**EXERCISE**
Write out the material exactly. Do not include the pictures.

-- Begin --

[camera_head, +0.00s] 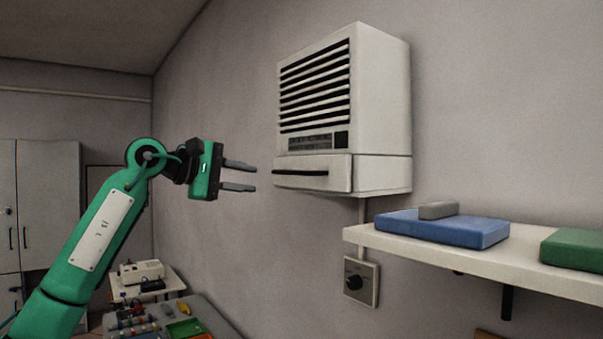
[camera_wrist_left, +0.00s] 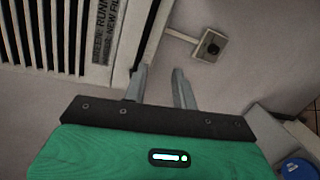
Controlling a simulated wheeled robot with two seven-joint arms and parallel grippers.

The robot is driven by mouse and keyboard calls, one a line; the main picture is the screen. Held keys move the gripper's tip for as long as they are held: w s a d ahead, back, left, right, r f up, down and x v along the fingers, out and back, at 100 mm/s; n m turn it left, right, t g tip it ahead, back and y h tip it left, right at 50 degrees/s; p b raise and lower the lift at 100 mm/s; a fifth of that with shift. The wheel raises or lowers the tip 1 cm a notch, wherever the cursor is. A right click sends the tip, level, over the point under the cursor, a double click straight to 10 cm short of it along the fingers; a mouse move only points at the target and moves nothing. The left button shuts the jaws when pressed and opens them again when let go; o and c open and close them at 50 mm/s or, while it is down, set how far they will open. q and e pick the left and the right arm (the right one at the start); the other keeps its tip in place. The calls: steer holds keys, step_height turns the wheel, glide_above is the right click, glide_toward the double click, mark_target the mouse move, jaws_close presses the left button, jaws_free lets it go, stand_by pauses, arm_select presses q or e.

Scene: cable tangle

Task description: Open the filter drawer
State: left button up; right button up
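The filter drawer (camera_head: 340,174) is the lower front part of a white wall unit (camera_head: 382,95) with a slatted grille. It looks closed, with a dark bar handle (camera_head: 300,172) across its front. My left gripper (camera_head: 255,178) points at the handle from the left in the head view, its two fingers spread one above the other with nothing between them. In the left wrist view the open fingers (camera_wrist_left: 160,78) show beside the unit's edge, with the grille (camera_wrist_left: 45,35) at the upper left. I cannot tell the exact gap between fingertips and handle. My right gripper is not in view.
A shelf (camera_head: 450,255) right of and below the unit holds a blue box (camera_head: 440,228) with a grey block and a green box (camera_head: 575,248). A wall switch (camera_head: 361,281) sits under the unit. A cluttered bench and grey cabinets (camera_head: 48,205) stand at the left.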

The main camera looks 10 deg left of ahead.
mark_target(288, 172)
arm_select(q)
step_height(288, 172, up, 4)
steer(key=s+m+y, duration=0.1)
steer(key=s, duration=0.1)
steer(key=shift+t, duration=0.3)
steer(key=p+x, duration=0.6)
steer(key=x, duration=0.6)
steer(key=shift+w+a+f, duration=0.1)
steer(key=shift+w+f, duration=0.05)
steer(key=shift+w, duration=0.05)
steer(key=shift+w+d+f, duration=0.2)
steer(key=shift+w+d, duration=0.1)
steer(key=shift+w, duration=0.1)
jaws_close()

-- End --

**WORKED SOLUTION**
[camera_head, +0.00s] 
[camera_wrist_left, +0.00s] 
Controlling a simulated wheeled robot with two seven-joint arms and parallel grippers.

The robot is driven by mouse and keyboard calls, one a line; the main picture is the screen. Held keys move the gripper's tip for as long as they are held: w s a d ahead, back, left, right, r f up, down and x v along the fingers, out and back, at 100 mm/s; n m turn it left, right, t g tip it ahead, back and y h tip it left, right at 50 degrees/s; p b raise and lower the lift at 100 mm/s; a fifth of that with shift. The wheel raises or lowers the tip 1 cm a notch, wherever the cursor is. A right click sends the tip, level, over the point under the cursor, a double click straight to 10 cm short of it along the fingers; a mouse move only points at the target and moves nothing. The left button shuts the jaws when pressed and opens them again when let go; o and c open and close them at 50 mm/s or, while it is down, set how far they will open. q and e pick the left and the right arm (the right one at the start); the other keeps its tip in place. The calls: steer holds keys, step_height turns the wheel, glide_above is the right click, glide_toward the double click, mark_target the mouse move, jaws_close presses the left button, jaws_free lets it go, stand_by pauses, arm_select presses q or e.

Scene: cable tangle

Task description: Open the filter drawer
State: left button up; right button up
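The filter drawer (camera_head: 340,174) is the lower front part of a white wall unit (camera_head: 382,95) with a slatted grille. It looks closed, with a dark bar handle (camera_head: 300,172) across its front. My left gripper (camera_head: 255,178) points at the handle from the left in the head view, its two fingers spread one above the other with nothing between them. In the left wrist view the open fingers (camera_wrist_left: 160,78) show beside the unit's edge, with the grille (camera_wrist_left: 45,35) at the upper left. I cannot tell the exact gap between fingertips and handle. My right gripper is not in view.
A shelf (camera_head: 450,255) right of and below the unit holds a blue box (camera_head: 440,228) with a grey block and a green box (camera_head: 575,248). A wall switch (camera_head: 361,281) sits under the unit. A cluttered bench and grey cabinets (camera_head: 48,205) stand at the left.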

The main camera looks 10 deg left of ahead.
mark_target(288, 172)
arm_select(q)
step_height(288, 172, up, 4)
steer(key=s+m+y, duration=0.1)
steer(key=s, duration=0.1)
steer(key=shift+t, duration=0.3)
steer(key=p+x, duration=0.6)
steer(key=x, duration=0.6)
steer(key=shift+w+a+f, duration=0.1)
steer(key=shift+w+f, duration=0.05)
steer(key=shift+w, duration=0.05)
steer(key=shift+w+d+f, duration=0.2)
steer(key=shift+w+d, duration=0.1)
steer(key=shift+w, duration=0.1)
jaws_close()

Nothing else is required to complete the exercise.